JMJ Properties v. Town of Auburn

Town Authorized to Issue Supplemental Tax Bill Where Land Use Changed
New Hampshire Supreme Court, No. 2014-579
Tuesday, August 11, 2015

The New Hampshire Supreme Court held that the Town of Auburn was authorized to issue a supplemental tax bill for property that had lost its current use status during the tax year.

JMJ’s Auburn subdivision lost its current use status in July 2011 due to the commencement of road construction, but the town did not learn of the change until summer 2012, and therefore issued tax bills reflecting the current use assessment for 2011 and 2012. To rectify the erroneous current use assessment, the town issued a land use change tax (LUCT) bill in December 2012. It then abated the 2012 tax bill for the entire parcel, and issued supplemental tax bills for each individual lot of the subdivision, reflecting the market value of each lot for the entire tax year beginning on April 1, 2012.

JMJ argued that the town could not issue supplemental tax bills under RSA 76:14 because JMJ’s property had not “escaped taxation.” JMJ took the position that the town had to wait until tax year 2013 to issue these bills. The trial court determined that neither RSA 76:14 nor Pheasant Lane Realty Trust v. City of Nashua, 143 N.H. 140 (1998) applied, and, therefore, under RSA 79-A:7, the town was authorized to issue the supplemental tax bills.

On appeal, the New Hampshire Supreme Court held that the superior court did not err when it determined that RSA 79-A:7 authorized the town to issue supplemental tax bills in December 2012 based upon the market value assessments of the lots.
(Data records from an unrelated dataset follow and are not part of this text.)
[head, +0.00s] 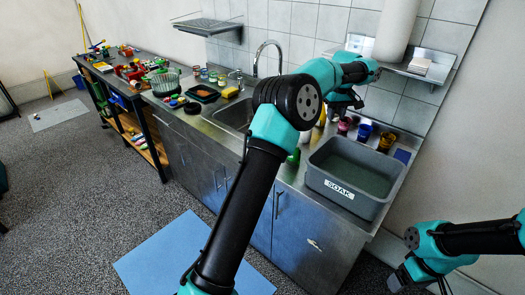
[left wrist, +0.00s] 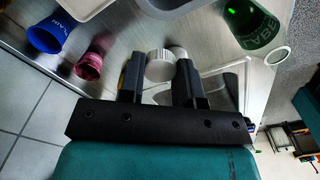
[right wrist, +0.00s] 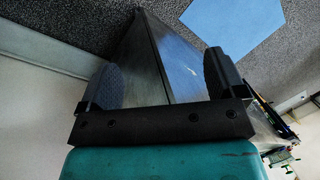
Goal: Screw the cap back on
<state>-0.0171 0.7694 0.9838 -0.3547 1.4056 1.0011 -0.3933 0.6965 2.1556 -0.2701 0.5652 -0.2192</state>
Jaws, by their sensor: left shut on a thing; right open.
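My left gripper (left wrist: 162,72) is shut on a pale, ridged round cap (left wrist: 158,66), held between its fingertips over the steel counter. In the head view the left gripper (head: 344,104) hangs above the counter's back, right of the sink; the cap cannot be made out there. A second pale round thing (left wrist: 178,52) shows just behind the cap; I cannot tell what it is. My right gripper (right wrist: 163,78) is open and empty, away from the counter.
A grey SOAK tub (head: 342,190) stands at the counter's right end. A blue cup (left wrist: 45,36) and a dark red cup (left wrist: 91,60) are left of the held cap. A white ring-shaped thing (left wrist: 277,55) is near the green bottle. The sink (head: 237,113) lies to the left.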

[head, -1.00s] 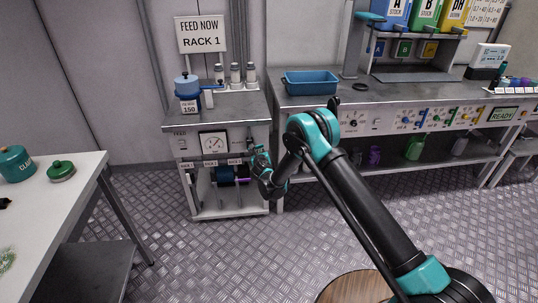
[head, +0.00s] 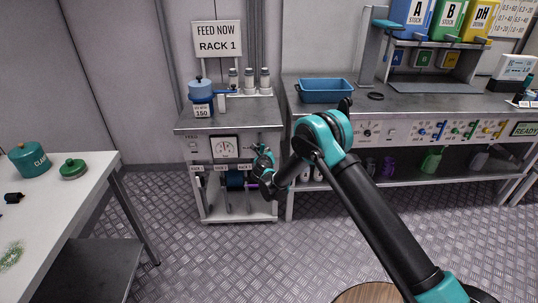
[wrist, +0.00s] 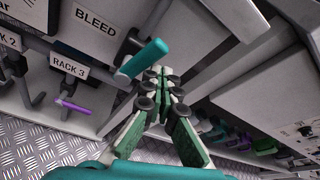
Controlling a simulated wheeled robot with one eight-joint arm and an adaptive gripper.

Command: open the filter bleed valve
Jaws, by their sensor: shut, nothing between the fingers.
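The filter stand's panel carries a BLEED label (wrist: 95,25) at the top of the wrist view. Just right of and below it, a short teal lever (wrist: 143,57) sticks out at a slant. My gripper (wrist: 160,75) is shut and empty, its fingertips close beside the lever's right side. I cannot tell whether they touch it. In the head view my gripper (head: 263,158) is at the right front of the stand (head: 205,144), right of its pressure gauge (head: 224,148); the bleed lever cannot be made out there.
RACK 3 (wrist: 68,65) is labelled left of the lever, with a purple handle (wrist: 75,107) below. Right of the stand is a bench (head: 440,104) with a blue tray (head: 325,91) on top. A white table (head: 60,205) stands at the left. The floor between is clear.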

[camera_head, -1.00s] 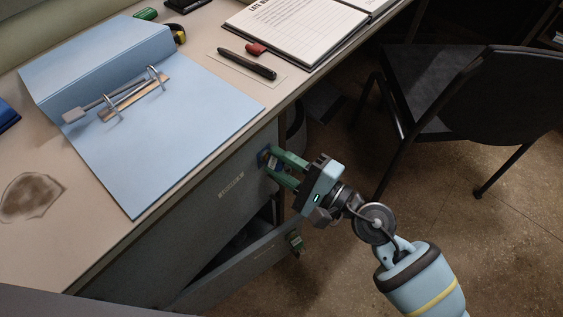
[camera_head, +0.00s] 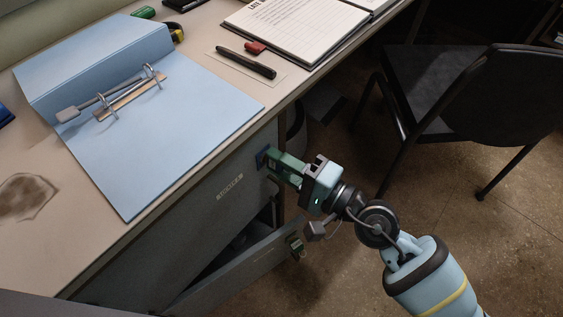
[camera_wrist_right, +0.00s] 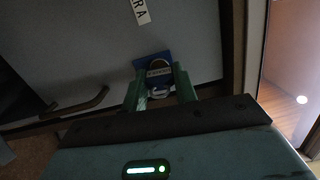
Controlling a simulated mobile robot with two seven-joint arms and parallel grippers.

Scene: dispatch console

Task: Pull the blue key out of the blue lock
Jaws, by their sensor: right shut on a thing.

The relevant portion of the current use statute states that a property is entitled to current use status only “until a change in land use occurs.” Moreover, once the change in use occurs, the statute mandates that the land  “[t]hereafter,  . . .  shall be taxed at its full RSA 75:1 value.” The Court concluded that if the legislature meant to require a municipality to wait until the next year, it could have explicitly stated such a “time line” in the statute. Instead, the legislature simply used the word “thereafter” without reference to a required interval between the change in use and the taxation of the property based on market value. Therefore, the Court concluded that “a market value assessment is authorized at the time of the change in use, regardless of when the municipality learns the change is use occurred, or when it issues a LUCT bill.”